* _What the exercise asks_: The lines to print start at the one containing "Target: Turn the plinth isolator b" and end at the one containing "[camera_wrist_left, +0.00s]"; print them exactly, ends included, and only them.
* Start Recorded data *
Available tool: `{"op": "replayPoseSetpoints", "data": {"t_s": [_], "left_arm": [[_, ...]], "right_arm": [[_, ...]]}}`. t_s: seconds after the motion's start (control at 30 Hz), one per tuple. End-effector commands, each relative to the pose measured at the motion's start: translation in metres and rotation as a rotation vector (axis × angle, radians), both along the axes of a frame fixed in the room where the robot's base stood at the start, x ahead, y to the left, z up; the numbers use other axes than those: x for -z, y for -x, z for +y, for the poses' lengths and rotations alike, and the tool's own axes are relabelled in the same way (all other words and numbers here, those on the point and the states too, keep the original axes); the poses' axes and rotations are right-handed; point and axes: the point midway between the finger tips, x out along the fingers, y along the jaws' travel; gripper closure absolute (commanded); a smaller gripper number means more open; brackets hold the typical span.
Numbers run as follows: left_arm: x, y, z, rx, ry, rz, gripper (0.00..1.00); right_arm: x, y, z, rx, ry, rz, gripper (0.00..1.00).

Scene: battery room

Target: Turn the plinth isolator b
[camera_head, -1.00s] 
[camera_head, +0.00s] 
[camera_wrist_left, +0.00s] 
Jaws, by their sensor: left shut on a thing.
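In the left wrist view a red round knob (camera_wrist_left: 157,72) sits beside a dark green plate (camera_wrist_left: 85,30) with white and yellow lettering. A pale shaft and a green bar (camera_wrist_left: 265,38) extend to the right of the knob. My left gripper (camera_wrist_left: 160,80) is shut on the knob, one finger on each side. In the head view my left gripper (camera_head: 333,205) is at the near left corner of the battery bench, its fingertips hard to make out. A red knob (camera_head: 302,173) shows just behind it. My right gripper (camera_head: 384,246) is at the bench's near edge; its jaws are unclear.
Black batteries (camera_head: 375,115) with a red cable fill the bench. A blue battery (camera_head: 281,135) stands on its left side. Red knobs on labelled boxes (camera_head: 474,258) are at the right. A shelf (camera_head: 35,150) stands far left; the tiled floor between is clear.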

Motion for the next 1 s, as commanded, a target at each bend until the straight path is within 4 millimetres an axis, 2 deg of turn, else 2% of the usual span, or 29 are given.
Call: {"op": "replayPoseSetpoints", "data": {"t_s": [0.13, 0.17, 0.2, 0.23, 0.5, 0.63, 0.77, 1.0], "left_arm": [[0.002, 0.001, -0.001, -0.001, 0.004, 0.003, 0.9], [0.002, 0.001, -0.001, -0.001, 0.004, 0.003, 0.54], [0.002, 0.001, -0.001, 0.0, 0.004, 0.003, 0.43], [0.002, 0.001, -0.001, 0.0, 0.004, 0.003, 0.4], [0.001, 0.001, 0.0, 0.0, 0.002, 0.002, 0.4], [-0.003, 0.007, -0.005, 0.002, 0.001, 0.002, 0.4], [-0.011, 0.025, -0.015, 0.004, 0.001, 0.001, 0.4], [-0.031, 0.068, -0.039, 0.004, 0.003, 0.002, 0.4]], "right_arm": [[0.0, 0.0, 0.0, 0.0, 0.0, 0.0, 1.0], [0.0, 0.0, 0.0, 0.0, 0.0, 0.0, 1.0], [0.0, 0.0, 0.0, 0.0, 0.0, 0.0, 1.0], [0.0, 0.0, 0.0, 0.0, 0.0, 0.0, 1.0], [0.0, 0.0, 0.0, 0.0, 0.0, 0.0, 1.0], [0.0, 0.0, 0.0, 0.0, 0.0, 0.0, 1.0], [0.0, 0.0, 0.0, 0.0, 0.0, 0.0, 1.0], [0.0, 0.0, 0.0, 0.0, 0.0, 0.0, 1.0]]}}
* End Recorded data *
* _Task result_:
Target: Turn the plinth isolator b
[camera_head, -1.00s] 
[camera_head, +0.00s] 
[camera_wrist_left, +0.00s] 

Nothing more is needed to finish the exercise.